I'm not quite mad as hell. And I can probably take it a little longer.
However, my fuse is getting short when I think about the Lerners' poor stewardship of the Nationals. In a week or two, if the Nats have refused to spend appropriately on free agents to improve an abomination of a ballclub, while accepting the largesse of a city that paid $693 million to build them a ballpark, then I may go Howard Beale nutty on somebody. I've already canceled the Nationals season tickets that I waited 37 years to buy.
The Lerners, who haven't made a serious offer to any major free agent since they failed to get Mark Teixeira last month, need to show that they deserve to be entrusted with the Nationals.
Does the family, led by billionaire developer Ted Lerner, understand the game as much as it loves it?
Do the Lerners appreciate the precarious state of their relations not only with fans, but with their own executives?
Do they have any idea, after a lifetime of erecting buildings, of how to build a team? Team president Stan Kasten does. But do they? By all indications, his advice is heard but not heeded.

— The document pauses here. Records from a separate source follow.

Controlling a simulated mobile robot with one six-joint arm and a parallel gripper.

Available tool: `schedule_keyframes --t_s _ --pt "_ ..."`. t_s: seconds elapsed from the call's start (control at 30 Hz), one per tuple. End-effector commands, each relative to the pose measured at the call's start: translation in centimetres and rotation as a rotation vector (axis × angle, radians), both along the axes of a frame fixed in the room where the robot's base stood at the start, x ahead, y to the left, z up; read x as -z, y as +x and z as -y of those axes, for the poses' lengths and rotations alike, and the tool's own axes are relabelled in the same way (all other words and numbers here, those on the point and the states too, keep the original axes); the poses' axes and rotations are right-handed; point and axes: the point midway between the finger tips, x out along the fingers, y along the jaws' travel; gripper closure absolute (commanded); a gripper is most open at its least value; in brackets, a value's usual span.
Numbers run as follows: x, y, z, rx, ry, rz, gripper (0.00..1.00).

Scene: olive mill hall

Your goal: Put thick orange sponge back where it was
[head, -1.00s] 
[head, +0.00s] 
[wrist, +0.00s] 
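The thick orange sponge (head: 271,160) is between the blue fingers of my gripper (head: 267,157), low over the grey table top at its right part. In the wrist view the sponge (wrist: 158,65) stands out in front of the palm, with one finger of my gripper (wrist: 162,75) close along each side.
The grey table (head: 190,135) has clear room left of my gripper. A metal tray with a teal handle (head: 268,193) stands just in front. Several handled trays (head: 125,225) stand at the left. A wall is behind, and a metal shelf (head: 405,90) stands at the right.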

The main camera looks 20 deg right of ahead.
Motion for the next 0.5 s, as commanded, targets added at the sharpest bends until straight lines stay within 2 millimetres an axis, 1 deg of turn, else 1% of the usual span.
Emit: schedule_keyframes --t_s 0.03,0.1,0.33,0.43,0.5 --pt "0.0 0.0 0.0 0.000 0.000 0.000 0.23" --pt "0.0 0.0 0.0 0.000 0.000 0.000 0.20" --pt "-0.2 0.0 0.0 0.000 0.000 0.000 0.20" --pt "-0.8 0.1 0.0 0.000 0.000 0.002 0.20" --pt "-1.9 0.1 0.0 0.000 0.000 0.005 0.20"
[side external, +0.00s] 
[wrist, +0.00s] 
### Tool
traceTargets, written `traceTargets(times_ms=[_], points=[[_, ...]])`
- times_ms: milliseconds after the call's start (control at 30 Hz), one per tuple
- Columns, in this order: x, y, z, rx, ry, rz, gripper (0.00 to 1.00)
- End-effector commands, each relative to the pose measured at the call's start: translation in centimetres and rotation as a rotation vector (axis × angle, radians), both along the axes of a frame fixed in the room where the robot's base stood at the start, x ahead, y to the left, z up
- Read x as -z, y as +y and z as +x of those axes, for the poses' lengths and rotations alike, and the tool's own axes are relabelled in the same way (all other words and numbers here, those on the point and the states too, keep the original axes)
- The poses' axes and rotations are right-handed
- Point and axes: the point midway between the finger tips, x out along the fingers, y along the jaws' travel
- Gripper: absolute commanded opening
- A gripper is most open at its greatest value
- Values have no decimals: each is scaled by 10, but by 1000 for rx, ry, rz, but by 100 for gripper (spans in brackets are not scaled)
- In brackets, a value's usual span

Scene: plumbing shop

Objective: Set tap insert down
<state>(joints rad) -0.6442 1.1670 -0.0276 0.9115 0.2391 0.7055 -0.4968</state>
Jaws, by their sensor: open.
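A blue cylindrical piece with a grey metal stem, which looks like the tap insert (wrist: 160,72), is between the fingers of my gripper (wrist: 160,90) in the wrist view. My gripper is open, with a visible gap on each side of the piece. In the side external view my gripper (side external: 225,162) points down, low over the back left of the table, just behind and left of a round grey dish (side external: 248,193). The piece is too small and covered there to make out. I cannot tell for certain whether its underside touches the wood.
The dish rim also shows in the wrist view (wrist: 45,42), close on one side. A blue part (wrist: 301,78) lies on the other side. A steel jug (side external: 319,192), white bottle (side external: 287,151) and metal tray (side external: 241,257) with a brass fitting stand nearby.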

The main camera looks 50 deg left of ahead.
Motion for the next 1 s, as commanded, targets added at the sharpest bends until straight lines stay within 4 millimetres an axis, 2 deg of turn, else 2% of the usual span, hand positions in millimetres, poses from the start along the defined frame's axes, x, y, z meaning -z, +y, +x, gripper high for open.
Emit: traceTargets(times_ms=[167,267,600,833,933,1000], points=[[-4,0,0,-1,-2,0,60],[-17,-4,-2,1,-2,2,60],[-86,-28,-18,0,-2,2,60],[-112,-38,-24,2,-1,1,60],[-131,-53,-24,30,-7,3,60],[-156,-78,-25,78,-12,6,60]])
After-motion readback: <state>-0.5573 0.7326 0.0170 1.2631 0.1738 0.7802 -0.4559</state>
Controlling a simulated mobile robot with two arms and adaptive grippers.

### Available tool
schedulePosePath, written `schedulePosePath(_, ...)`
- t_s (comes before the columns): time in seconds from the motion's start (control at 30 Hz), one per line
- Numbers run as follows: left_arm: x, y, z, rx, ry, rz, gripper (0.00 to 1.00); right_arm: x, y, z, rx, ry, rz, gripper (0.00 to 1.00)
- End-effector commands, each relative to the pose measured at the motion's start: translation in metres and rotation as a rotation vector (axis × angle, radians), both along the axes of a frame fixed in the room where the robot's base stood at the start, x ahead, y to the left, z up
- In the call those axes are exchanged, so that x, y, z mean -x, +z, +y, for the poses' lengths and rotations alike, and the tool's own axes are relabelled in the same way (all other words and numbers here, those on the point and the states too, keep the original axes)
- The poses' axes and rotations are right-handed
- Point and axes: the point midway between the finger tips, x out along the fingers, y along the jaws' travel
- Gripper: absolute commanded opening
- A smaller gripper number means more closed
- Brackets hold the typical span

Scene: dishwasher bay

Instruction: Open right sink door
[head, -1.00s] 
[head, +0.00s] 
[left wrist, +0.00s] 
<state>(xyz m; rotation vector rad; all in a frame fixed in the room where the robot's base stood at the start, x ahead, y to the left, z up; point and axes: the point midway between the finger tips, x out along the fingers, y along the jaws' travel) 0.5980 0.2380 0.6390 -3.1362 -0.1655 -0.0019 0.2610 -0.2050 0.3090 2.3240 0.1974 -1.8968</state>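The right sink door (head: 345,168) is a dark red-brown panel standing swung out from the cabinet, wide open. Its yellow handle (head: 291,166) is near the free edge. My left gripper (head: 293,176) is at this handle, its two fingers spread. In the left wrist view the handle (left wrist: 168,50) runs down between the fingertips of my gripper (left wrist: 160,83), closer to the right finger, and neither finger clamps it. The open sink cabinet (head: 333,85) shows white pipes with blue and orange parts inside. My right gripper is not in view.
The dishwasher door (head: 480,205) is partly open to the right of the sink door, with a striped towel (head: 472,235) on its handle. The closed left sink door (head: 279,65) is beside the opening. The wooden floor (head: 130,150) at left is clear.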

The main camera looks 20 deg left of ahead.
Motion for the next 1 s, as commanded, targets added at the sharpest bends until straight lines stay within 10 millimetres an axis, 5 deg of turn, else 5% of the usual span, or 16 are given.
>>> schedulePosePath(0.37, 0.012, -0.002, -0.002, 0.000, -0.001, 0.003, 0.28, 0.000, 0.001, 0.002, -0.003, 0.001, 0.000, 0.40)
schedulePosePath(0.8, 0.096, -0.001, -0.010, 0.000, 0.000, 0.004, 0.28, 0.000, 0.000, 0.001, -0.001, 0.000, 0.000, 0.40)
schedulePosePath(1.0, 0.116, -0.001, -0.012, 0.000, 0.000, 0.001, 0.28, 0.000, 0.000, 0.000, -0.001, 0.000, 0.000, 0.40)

And, most important, are they totally tone deaf to the indignation of a town that, after 33 empty years, is now given an inept team and an owner who won't spend, even in a dream market for free agents, despite the fact that, by 2010, he may field the lowest payroll team in all of baseball?
The Lerners have not spent appreciably to improve their major league roster in nearly three years as owners. They couldn't sign their first-round draft pick, ninth overall, last summer. International activity is nearly nil.
Meanwhile, their farm system, which moved up to No. 9 in baseball a year ago, has now flopped back into the bottom third, according to Baseball America, the industry standard. First-round picks Ross Detwiler, Chris Marrero and Colton Willems have regressed. A good plan has to operate at all levels at all times, including the big leagues.
In baseball's fifth year back in Washington, it is time for a city that has waited so long and paid so much to be offered a product at Nationals Park that is worth the $29-a-ticket average cost, plus pricey food and parking.
During a time of recession, baseball remains the best value in professional sports. Except in Washington.